Exercise task ::
Give the listing again character for character, but drop the images.

Recorded data ::
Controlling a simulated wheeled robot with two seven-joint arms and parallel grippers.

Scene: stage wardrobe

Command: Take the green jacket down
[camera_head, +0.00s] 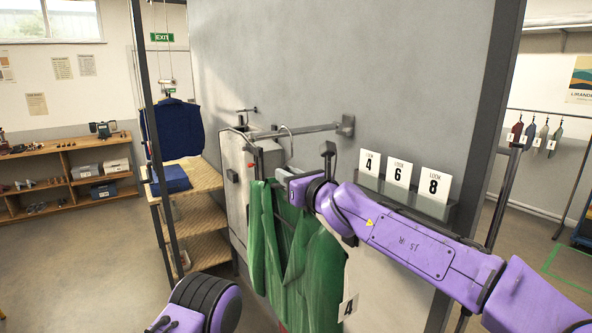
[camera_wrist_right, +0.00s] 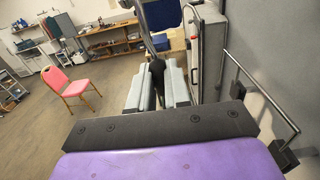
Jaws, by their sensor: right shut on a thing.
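The green jacket (camera_head: 290,250) hangs in front of a grey cabinet in the head view, with a tag numbered 4 (camera_head: 348,307) low on its right side. My right gripper (camera_head: 283,178) is at the top of the jacket, shut on its dark hanger. In the right wrist view the two pale fingers (camera_wrist_right: 157,88) close on a dark upright piece (camera_wrist_right: 157,78); the jacket does not show there. A short wall rail (camera_head: 300,131) is above the gripper. I cannot tell whether the hanger touches it. My left gripper is out of view.
A card holder with look cards 4, 6 and 8 (camera_head: 399,172) is on the wall behind my right arm. A blue garment (camera_head: 179,128) hangs at left over a wooden shelf (camera_head: 200,180). The floor (camera_head: 90,250) at left is clear. A pink chair (camera_wrist_right: 68,88) stands farther off.

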In response ::
Controlling a simulated wheeled robot with two seven-joint arms and parallel grippers.

Scene: stage wardrobe

Command: Take the green jacket down
[camera_head, +0.00s] 
[camera_wrist_right, +0.00s] 
Jaws, by their sensor: right shut on a thing.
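The green jacket (camera_head: 290,250) hangs in front of a grey cabinet in the head view, with a tag numbered 4 (camera_head: 348,307) low on its right side. My right gripper (camera_head: 283,178) is at the top of the jacket, shut on its dark hanger. In the right wrist view the two pale fingers (camera_wrist_right: 157,88) close on a dark upright piece (camera_wrist_right: 157,78); the jacket does not show there. A short wall rail (camera_head: 300,131) is above the gripper. I cannot tell whether the hanger touches it. My left gripper is out of view.
A card holder with look cards 4, 6 and 8 (camera_head: 399,172) is on the wall behind my right arm. A blue garment (camera_head: 179,128) hangs at left over a wooden shelf (camera_head: 200,180). The floor (camera_head: 90,250) at left is clear. A pink chair (camera_wrist_right: 68,88) stands farther off.

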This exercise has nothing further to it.